ROMA – Il Papa in visita a Barbiana: “Sono venuto qui per rendere omaggio alla memoria di un sacerdote che ha testimoniato come nel dono di sé a Cristo si incontrano i fratelli nelle loro necessità e li si serve, perché sia difesa e promossa la loro dignità di persone, con la stessa donazione di sé che Gesù ci ha mostrato, fino alla croce». Sono le parole con cui Francesco ha iniziato il suo omaggio a don Lorenzo Milani. «Pregate per me, non dimenticate, che anche io prenda l’esempio di questo bravo prete, e anche voi sacerdoti, anche anziani, perché non c’è pensione per i sacerdoti, tutti avanti, e con coraggio». Così il Papa ha concluso il suo ricordo, nello spiazzo adiacente la casa di Barbiana.
Poco dopo le 11, provenendo da Bozzolo, il Papa è atterrato con l’elicottero nello spiazzo sottostante la chiesa di Barbiana, accolto dal cardinale Giuseppe Betori e dal sindaco di Vicchio. Bergoglio si è recato subito al cimitero per pregare privatamente sulla tomba di don Milani. Quindi in auto ha raggiunto la chiesa e prima sul piazzale, quindi all’interno della chiesa, ha salutato alcuni discepoli ed ex-alunni del sacerdote fiorentino. Dopo una breve visita ai locali della canonica e della scuola. Poi, tornato sul piazzale, ha preso la parola, rallegrandosi innanzitutto per la presenza degli ex allievi del sacerdote.
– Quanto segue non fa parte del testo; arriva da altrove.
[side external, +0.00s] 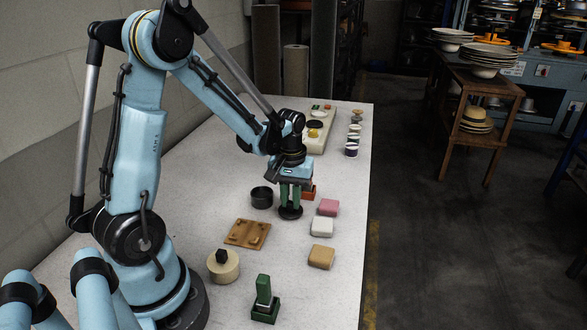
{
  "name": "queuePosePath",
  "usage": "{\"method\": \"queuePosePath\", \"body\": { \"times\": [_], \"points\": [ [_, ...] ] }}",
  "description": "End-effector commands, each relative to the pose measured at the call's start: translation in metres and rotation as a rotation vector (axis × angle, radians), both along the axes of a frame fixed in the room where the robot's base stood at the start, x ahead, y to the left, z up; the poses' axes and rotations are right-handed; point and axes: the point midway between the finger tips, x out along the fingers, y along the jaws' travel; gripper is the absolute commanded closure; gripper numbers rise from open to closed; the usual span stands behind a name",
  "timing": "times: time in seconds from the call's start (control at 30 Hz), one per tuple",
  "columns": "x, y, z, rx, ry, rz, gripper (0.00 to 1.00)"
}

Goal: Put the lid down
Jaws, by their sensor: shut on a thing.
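My gripper (290,204) points straight down over the table, its two green fingers shut on a dark round lid (290,213). The lid looks level. I cannot tell whether it touches the table or hangs just above it. An open dark round pot (262,198) stands on the table just left of the lid, apart from it. The fingers hide the top of the lid and its grip.
A wooden board (247,234), a round pale box (223,266) and a green stamp-like piece (265,303) stand nearer. Several cups are far right.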

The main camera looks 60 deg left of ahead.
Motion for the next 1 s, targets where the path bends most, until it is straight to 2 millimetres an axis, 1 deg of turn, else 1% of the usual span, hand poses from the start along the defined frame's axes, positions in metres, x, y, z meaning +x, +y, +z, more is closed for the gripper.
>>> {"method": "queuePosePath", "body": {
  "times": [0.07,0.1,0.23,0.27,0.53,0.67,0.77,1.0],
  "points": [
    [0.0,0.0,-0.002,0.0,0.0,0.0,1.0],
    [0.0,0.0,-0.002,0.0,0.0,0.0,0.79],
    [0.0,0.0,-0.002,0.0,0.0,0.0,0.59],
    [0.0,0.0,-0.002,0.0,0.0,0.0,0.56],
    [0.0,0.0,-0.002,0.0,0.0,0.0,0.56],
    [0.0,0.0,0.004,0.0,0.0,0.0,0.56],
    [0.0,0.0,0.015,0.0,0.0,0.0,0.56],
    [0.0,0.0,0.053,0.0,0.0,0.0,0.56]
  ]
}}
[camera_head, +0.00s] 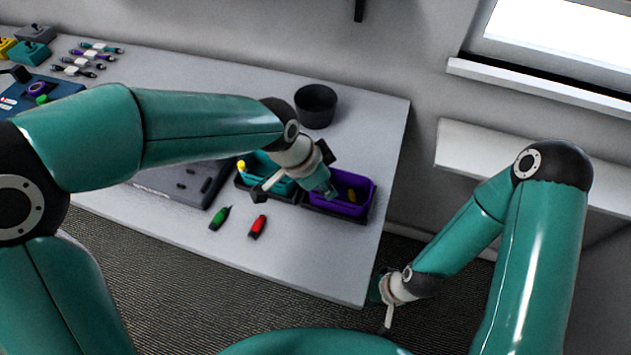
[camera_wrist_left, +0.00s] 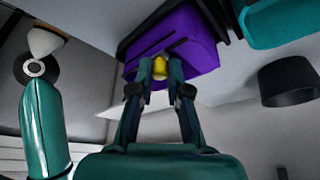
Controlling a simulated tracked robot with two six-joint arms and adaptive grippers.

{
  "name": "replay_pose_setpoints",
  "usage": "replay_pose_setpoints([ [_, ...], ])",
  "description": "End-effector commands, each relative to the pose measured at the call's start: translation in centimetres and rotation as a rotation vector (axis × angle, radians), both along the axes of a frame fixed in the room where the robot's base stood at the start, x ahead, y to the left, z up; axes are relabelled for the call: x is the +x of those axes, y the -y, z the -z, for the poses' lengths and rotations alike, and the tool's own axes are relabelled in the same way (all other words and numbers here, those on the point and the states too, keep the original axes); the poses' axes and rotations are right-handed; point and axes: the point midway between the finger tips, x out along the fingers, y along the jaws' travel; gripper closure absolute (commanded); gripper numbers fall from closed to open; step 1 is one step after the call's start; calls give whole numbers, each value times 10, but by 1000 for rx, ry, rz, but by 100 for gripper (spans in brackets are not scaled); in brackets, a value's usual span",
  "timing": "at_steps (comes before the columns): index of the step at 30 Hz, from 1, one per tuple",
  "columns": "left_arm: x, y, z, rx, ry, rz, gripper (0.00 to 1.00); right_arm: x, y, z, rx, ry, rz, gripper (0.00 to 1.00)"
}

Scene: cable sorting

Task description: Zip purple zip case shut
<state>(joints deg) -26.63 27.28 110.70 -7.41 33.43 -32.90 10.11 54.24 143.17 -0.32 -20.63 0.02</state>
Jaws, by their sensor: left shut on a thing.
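The purple zip case (camera_head: 368,186) sits near the table's right end, and its top looks open in the head view. A small yellow thing shows inside it there. The case also fills the upper middle of the left wrist view (camera_wrist_left: 178,38), with dark lines across it. My left gripper (camera_head: 331,191) is at the case's left side. In the left wrist view its fingertips (camera_wrist_left: 159,70) are shut on a small yellow piece (camera_wrist_left: 159,66) against the case; I cannot tell whether this is the zip pull. My right gripper (camera_head: 388,316) hangs beyond the table's right edge, its fingers unclear.
A teal case (camera_head: 256,165) stands left of the purple one, partly behind my left arm. A black cup (camera_head: 316,106) stands behind. A green tool (camera_head: 219,219) and a red tool (camera_head: 258,227) lie in front. Several cables (camera_head: 88,56) lie at far left. The front right table is clear.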

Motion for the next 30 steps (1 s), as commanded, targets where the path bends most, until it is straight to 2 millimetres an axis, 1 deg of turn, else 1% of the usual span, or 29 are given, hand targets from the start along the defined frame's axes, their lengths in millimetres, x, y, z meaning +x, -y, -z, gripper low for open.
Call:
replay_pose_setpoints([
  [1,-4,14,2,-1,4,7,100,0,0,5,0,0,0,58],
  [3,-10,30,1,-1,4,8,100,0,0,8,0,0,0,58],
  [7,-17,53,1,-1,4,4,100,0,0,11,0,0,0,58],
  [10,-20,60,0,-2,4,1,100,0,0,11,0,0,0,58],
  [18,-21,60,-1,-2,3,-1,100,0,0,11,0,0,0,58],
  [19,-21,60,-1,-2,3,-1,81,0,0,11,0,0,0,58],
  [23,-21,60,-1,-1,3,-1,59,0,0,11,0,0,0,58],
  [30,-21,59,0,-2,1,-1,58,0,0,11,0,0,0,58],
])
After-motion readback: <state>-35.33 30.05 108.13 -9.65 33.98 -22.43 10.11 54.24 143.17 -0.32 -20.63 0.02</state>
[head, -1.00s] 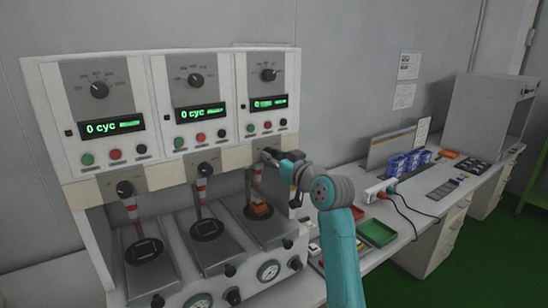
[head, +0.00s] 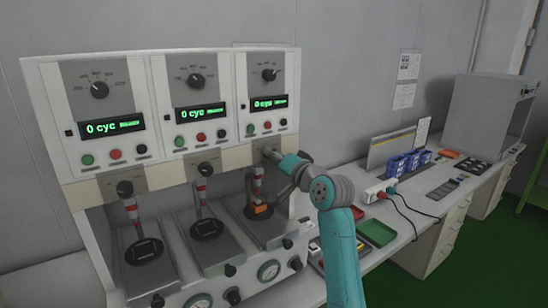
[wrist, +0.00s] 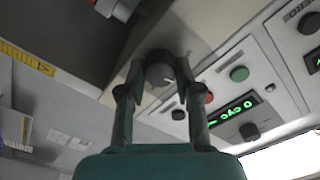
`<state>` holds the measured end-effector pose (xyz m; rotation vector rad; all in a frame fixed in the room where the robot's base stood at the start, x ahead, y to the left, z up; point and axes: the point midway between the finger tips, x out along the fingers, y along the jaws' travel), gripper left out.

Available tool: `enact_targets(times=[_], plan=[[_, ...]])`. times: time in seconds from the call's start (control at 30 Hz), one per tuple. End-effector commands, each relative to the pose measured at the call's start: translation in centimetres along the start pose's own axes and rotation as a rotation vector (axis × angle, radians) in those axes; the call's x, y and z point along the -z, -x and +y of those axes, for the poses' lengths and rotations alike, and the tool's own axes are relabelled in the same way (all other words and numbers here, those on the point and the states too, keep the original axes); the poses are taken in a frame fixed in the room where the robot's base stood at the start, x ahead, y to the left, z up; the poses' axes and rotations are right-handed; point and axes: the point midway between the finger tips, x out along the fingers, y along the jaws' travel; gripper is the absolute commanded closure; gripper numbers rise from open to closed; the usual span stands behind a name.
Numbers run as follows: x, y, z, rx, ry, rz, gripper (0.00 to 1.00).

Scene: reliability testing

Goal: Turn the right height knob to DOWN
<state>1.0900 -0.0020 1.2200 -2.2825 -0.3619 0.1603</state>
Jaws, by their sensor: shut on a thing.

«Voi siete i testimoni di come un prete abbia vissuto la sua missione, nei luoghi in cui la Chiesa lo ha chiamato, con piena fedeltà al Vangelo e proprio per questo con piena fedeltà a ciascuno di voi, che il Signore gli aveva affidato. E siete testimoni della sua passione educativa, del suo intento di risvegliare nelle persone l’umano per aprirle al divino. Di qui il suo dedicarsi completamente alla scuola, con una scelta che qui a Barbiana egli attuerà in maniera ancora più radicale».
La scuola, ha spiegato il Papa, per don Lorenzo, «non era una cosa diversa rispetto alla sua missione di prete, ma il modo concreto con cui svolgere quella missione, dandole un fondamento solido e capace di innalzare fino al cielo. E quando la decisione del vescovo lo condusse da Calenzano a qui, tra i ragazzi di Barbiana, capì subito che se il Signore aveva permesso quel distacco era per dargli dei nuovi figli da far crescere e da amare».
«Ridare ai poveri la parola – ha detto Francesco – perché senza la parola non c’è dignità e quindi neanche libertà e giustizia: questo insegna don Milani. Ed è la parola che potrà aprire la strada alla piena cittadinanza nella società, mediante il lavoro, e alla piena appartenenza alla Chiesa, con una fede consapevole. Questo vale a suo modo anche per i nostri tempi, in cui solo possedere la parola può permettere di discernere tra i tanti e spesso confusi messaggi che ci piovono addosso, e di dare espressione alle istanze profonde del proprio cuore, come pure alle attese di giustizia di tanti fratelli e sorelle che aspettano giustizia. Di quella piena umanizzazione che rivendichiamo per ogni persona su questa terra, accanto al pane, alla casa, al lavoro, alla famiglia, fa parte anche il possesso della parola come strumento di libertà e di fraternità».